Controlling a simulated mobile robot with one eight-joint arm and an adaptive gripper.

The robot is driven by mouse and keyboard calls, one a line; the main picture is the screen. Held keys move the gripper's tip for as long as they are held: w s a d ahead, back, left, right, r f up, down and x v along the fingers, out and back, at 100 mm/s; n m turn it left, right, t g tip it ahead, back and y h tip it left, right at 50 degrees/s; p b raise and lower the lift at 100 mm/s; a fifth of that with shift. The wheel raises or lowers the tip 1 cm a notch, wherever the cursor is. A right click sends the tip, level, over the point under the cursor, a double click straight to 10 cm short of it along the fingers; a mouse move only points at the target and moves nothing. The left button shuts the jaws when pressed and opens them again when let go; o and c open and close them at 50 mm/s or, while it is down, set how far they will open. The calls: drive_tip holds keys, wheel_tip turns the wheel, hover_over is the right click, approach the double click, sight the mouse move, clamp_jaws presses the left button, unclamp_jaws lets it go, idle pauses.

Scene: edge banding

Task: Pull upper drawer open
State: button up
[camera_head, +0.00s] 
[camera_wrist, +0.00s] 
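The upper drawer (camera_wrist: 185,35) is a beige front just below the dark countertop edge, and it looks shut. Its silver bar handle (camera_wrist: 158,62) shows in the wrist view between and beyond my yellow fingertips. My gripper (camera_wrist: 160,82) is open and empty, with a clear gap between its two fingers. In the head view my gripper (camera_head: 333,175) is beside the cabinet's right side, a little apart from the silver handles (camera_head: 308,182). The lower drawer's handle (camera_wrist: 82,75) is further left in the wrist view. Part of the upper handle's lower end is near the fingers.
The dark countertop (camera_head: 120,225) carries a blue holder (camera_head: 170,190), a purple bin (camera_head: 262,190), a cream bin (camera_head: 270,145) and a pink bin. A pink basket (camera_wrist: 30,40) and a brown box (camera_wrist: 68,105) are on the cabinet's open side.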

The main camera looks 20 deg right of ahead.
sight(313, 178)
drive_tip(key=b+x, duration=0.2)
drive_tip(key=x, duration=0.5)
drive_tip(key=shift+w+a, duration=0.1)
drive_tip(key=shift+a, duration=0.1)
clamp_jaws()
========================================
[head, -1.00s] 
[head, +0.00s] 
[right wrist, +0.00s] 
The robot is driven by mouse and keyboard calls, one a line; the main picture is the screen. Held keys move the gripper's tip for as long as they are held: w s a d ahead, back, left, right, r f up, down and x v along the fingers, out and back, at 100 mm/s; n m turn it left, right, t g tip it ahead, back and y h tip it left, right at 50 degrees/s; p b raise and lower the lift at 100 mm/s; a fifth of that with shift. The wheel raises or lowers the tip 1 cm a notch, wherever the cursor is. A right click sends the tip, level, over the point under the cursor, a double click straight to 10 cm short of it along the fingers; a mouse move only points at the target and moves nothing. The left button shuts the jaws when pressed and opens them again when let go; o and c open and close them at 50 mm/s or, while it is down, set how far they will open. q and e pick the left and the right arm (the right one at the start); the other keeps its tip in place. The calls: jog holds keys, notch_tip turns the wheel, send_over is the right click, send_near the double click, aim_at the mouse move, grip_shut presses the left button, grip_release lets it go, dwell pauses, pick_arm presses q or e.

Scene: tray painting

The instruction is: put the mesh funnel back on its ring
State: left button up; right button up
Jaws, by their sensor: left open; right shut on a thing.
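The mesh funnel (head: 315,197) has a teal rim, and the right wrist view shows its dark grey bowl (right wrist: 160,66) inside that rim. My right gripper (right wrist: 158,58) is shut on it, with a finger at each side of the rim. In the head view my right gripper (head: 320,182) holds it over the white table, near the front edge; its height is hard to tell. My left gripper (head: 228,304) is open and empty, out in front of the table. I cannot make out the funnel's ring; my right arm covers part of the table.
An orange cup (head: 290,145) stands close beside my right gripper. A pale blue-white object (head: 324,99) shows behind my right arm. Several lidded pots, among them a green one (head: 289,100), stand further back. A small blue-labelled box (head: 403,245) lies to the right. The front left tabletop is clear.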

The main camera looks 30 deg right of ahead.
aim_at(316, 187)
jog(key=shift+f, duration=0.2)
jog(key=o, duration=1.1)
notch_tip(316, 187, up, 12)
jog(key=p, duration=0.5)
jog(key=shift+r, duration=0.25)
========================================
### Direction
Return the lines from the line with "The instruction is: put" through the line with "State: left button up; right button up", inclusive, exactly as they stand, and nothing else.

### Result for this task
The instruction is: put the mesh funnel back on its ring
State: left button up; right button up

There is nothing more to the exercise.